Deze brief van de gemeente (plaatsnaam) is – zonder de bijlage - door (geïntimeerde sub 1) zelf bij akte in het incidenteel appel overgelegd. Het hof gaat er derhalve van uit dat ook (geïntimeerden) over deze bijlage beschikt.
4.6.3. Uitgaande van het rapport van Search van 28 april 2005 staat vast dat de door Search op het maaiveld aangetroffen stukjes asbest uit de container afkomstig waren. Het hele weiland is door Search als verontreinigd gebied aangemerkt.

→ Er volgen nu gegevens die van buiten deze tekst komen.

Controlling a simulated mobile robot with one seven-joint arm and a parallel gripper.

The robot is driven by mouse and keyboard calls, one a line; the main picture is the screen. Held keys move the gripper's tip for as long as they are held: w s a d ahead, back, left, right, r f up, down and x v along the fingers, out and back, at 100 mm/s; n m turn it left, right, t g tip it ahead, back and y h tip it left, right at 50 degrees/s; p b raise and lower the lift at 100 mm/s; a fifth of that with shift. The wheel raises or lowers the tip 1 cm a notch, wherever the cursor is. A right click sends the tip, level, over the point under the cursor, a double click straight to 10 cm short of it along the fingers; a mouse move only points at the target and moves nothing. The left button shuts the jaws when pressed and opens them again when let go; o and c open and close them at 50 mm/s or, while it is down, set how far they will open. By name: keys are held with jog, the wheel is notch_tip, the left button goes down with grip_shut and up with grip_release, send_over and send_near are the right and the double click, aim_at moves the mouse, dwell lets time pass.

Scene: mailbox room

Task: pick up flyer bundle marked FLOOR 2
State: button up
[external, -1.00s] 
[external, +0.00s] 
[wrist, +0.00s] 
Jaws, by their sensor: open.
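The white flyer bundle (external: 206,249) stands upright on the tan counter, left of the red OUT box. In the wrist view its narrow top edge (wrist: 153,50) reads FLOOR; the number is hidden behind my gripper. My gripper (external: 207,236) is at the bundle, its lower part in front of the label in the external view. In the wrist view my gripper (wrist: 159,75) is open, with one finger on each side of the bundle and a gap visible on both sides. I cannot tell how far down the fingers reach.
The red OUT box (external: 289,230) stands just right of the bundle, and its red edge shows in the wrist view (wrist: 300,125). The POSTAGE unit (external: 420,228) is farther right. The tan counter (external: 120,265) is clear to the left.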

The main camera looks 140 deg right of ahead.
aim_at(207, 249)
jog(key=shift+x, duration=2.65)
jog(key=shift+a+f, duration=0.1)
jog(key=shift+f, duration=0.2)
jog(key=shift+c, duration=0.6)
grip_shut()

In opdracht van (geïntimeerden) heeft AZN B.V. het asbest verwijderd. Vervolgens heeft Eural Lab Boxmeer B.V. op 29 april 2005 het terrein geïnspecteerd. Uit het rapport van Eural is af te leiden dat (geïntimeerden) aan AZN slechts opdracht heeft gegeven om het asbest uit de container te verwijderen, en niet tevens de losse stukjes op het maaiveld te verwijderen. Het hof verwijst hiervoor naar de door Eural gegeven omschrijving van het door haar te inspecteren werk en de tekening bij het rapport. Voorts blijkt uit dit rapport dat Eural niet onder de (nu lege) container heeft kunnen inspecteren. De brief van de gemeente (plaatsnaam gemeente) aan (appellanten) van 13 mei 2005, als geciteerd in r.o. 4.1.5. staaft dit standpunt.
Op 2 mei 2005 hebben (geïntimeerden) en (appellanten) samen met makelaar (naam makelaar) het terrein geïnspecteerd. Toen is door hen geen asbest gezien. (Appellanten) verklaart dit ter comparitie door er op te wijzen dat hij alleen heeft gekeken naar de plaats waar de pallets stonden.

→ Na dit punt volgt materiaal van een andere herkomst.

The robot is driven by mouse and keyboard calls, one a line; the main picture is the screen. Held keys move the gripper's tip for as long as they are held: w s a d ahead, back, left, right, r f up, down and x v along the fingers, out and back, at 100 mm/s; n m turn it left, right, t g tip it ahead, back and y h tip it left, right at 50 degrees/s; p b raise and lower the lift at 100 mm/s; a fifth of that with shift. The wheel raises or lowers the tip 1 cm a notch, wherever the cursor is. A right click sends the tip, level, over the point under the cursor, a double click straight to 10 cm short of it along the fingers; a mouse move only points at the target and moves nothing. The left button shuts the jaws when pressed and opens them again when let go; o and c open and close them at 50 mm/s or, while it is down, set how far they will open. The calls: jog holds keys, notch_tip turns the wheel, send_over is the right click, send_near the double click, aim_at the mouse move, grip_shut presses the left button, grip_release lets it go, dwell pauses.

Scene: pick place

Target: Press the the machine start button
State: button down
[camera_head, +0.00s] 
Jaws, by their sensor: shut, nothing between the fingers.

De milieuwachter van de gemeente heeft echter op 6 mei 2005 nog veel asbesthoudende stukjes aangetroffen, en de gemeente stelt in haar brief dat dit dezelfde stukjes waren die eerder door Search (kennelijk: op het maaiveld, hof) waren bekeken.
4.6.4. Het hof is van oordeel dat (appellanten) met het bovenstaande voldoende heeft bewezen dat (geïntimeerden) het terrein niet vrij van asbest heeft geleverd, omdat op het maaiveld nog stukjes asbest lagen. In het licht hiervan heeft (geïntimeerden) onvoldoende met feiten gestaafd betwist dat er ten tijde van de levering aan (appellanten) asbest op het terrein aanwezig was. Hieraan doet de inspectie door partijen niet af.
4.6.5. Deze grief faalt derhalve.
4.7. Het hof zal de zaak naar de rol verwijzen als in het dictum te melden, en iedere verdere beslissing aanhouden.
De uitspraak
Het hof:
in principaal appel
laat (appellanten) toe te bewijzen dat hij aan makelaar (naam makelaar) kort na de ontvangst van de brief van de gemeente zijn klacht over het ontbreken van de vergunning voor de paardenstallen heeft doorgegeven;
bepaalt, voor het geval (appellanten) bewijs door getuigen wil leveren, dat getuigen zullen worden gehoord ten overstaan van mr. Fikkers als raadsheer-commissaris, die daartoe zitting zal houden in het Paleis van Justitie aan de Leeghwaterlaan 8 te 's-Hertogenbosch op een door deze te bepalen datum;
verwijst de zaak naar de rol van 2 december 2008 voor opgave van het aantal getuigen en van de verhinderdata van partijen zelf, hun raadslieden en de getuige(n) op dinsdagen, donderdagen en vrijdagen in de periode van 4 tot 12 weken na de datum van dit arrest;
bepaalt dat de advocaat van (appellanten) bij zijn opgave op genoem-de rol een fotokopie van het procesdossier zal overleggen;
bepaalt dat de raadsheer-commissaris na genoemde rol dag en uur van het getuigenverhoor zal vaststellen;
bepaalt dat de advocaat van (appellanten) tenminste zeven dagen voor het verhoor de namen en woonplaatsen van de te horen getuigen zal op-geven aan de wederpartij en aan de civiele griffie;
in principaal en incidenteel appel:
houdt iedere verdere beslissing aan.
Dit arrest is gewezen door mrs. Van Schaik-Veltman,
Fikkers en Vriezen en in het openbaar uitgesproken door de rolraads-heer op 18 november 2008.